A completare l’ambiente, nell’ultima parete si presenta un grande tessuto composto da ritagli di garza cuciti tra loro e utilizzati per trasferire le pareti dello studio dell’artista.

Eduardo Cardozo, “Latente”, Uruguay Pavilion, ph Marianna Reggiani, The Italian Art Guide;

Libano, Mounira Al Solh – Arsenale

La principessa Europa, passeggiando lungo la spiaggia di Tiro, venne rapita e fatta schiava da Zeus, invaghito di lei e travestitosi da toro bianco. La condizione femminile nella mitologia greca è il canale attraverso cui l’artista Mounira Al Solh invita a riflettere sulla possibilità di ribaltare le narrazioni predominanti, in cui la donna subisce la legittimazione conferita alle “divinità” maschili di disporre di lei.

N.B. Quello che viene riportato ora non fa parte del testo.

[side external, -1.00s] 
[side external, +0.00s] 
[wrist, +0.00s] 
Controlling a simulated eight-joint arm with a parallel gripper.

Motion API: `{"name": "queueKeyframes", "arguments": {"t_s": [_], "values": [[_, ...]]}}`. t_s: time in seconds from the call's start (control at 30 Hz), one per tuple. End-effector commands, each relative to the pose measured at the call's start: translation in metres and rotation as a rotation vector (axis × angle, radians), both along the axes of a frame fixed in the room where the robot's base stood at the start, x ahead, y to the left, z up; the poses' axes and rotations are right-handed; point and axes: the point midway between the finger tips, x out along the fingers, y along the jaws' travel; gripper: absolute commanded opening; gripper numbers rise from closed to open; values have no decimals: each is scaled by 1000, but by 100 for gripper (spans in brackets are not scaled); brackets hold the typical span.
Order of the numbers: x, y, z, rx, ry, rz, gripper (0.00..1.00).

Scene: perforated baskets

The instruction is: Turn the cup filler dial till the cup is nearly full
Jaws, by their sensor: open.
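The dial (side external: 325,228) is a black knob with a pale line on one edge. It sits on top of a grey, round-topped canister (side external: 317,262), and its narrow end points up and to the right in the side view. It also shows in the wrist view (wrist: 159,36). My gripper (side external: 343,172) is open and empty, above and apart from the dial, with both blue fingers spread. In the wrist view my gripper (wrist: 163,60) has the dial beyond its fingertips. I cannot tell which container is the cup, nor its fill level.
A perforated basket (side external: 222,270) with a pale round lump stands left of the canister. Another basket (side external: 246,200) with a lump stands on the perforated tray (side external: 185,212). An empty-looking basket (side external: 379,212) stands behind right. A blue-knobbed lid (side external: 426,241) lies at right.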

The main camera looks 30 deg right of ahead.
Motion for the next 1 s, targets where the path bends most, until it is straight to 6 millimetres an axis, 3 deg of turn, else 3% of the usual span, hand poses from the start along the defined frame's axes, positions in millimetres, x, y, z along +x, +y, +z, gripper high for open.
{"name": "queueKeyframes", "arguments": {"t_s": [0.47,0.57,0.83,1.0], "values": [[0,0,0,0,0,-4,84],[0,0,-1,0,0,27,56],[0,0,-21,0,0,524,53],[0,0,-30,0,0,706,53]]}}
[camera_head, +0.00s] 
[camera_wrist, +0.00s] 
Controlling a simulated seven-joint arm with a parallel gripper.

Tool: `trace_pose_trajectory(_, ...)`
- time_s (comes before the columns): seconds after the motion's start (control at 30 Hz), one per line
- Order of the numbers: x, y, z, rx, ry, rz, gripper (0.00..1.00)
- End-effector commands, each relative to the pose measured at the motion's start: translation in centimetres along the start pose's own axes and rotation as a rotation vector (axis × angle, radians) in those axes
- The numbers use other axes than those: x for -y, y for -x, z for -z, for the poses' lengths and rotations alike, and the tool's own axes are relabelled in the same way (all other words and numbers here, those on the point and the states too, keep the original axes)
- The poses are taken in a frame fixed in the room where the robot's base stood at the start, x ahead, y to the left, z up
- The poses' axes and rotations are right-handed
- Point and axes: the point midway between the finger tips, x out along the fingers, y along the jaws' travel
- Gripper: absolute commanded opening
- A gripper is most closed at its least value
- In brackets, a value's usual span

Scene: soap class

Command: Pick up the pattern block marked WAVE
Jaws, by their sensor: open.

La possibilità esiste, e la mostra “A Dance with her Myth” vuole condurci proprio lì: a nuove e inesplorate modalità di raccontare le storie, di vivere la società, di concepire la politica.
Mounira Al Solh parte da lontano, da una giovane donna fenicia (oggi libanese) che portava il nome di quello che oggi è il nostro presente: Europa è stata schiava, conquista, trofeo. Mounira Al Solh si chiede se oggi debba essere per forza ancora così, se non sia possibile prendere in mano la rabbia e il dolore dei millenni e trasformarli in qualcosa di più potente, che non distrugga ma insegni, che non contamini ma educhi. Le storie che ascoltiamo finiscono per definirci: l’artista allora riscrive, immagina, stravolge, per ridefinirsi come individuo e ridefinirci come società.
“A Dance with her Myth” è allora un invito gentile a prendere parte a una protesta non violenta, a una resistenza pacifica fondata sulla lettura e la rilettura delle storie che abbiamo tanto amato, ma che è ora di lasciar andare.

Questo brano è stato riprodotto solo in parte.